◆ **THE PROBLEM**: Copy each line below in which the string "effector" occurs.

★ ★ ★ ★ ★ ★ ★

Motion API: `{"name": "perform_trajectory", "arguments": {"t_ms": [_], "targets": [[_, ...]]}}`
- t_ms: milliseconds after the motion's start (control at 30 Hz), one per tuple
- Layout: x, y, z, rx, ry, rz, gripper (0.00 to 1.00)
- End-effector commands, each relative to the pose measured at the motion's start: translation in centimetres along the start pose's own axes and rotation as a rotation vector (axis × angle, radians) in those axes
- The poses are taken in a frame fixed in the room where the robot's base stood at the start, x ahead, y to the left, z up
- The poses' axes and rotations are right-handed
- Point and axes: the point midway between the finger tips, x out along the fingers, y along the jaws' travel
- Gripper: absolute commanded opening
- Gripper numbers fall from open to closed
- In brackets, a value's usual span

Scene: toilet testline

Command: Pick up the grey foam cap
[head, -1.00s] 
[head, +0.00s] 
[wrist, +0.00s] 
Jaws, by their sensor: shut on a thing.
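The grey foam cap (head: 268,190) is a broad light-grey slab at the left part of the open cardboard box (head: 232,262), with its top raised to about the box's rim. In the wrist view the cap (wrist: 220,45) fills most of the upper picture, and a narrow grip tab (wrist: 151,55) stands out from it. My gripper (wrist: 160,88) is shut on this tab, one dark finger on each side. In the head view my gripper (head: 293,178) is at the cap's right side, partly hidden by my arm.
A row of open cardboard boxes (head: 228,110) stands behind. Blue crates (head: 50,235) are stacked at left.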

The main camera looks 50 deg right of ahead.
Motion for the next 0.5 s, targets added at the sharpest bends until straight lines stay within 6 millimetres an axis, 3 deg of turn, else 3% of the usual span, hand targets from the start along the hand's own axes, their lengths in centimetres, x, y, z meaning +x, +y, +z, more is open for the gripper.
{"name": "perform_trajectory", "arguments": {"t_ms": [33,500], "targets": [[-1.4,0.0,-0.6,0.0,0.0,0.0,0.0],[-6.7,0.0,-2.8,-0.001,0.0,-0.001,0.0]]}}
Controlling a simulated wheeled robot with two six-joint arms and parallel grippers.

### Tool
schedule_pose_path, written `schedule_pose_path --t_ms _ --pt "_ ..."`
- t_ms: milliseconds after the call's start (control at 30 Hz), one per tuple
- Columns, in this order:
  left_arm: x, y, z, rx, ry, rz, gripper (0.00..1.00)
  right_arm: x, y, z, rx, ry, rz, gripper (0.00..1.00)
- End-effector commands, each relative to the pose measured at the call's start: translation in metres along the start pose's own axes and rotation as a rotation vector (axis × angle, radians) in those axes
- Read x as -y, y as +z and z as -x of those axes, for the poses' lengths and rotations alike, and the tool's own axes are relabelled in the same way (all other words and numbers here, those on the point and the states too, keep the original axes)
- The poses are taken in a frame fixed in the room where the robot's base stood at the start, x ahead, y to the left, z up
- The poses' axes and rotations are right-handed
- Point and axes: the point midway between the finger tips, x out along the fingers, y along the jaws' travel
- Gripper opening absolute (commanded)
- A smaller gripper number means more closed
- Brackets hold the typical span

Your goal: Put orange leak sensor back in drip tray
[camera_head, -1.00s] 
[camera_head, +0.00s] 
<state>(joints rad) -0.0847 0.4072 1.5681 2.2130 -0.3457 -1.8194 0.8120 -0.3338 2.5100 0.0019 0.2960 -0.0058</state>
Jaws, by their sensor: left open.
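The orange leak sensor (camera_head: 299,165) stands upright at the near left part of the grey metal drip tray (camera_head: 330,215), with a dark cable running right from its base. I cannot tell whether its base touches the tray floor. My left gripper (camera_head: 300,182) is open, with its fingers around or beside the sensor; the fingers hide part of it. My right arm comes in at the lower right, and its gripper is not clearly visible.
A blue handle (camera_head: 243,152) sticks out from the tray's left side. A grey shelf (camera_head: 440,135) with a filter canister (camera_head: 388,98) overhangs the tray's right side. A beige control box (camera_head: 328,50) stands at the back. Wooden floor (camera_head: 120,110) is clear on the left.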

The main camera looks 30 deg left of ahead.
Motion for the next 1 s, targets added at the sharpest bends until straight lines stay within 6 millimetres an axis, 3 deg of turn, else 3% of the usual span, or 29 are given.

★ ★ ★ ★ ★ ★ ★

◆ **ANSWER TO THIS TASK**:
- End-effector commands, each relative to the pose measured at the motion's start: translation in centimetres along the start pose's own axes and rotation as a rotation vector (axis × angle, radians) in those axes
- End-effector commands, each relative to the pose measured at the call's start: translation in metres along the start pose's own axes and rotation as a rotation vector (axis × angle, radians) in those axes

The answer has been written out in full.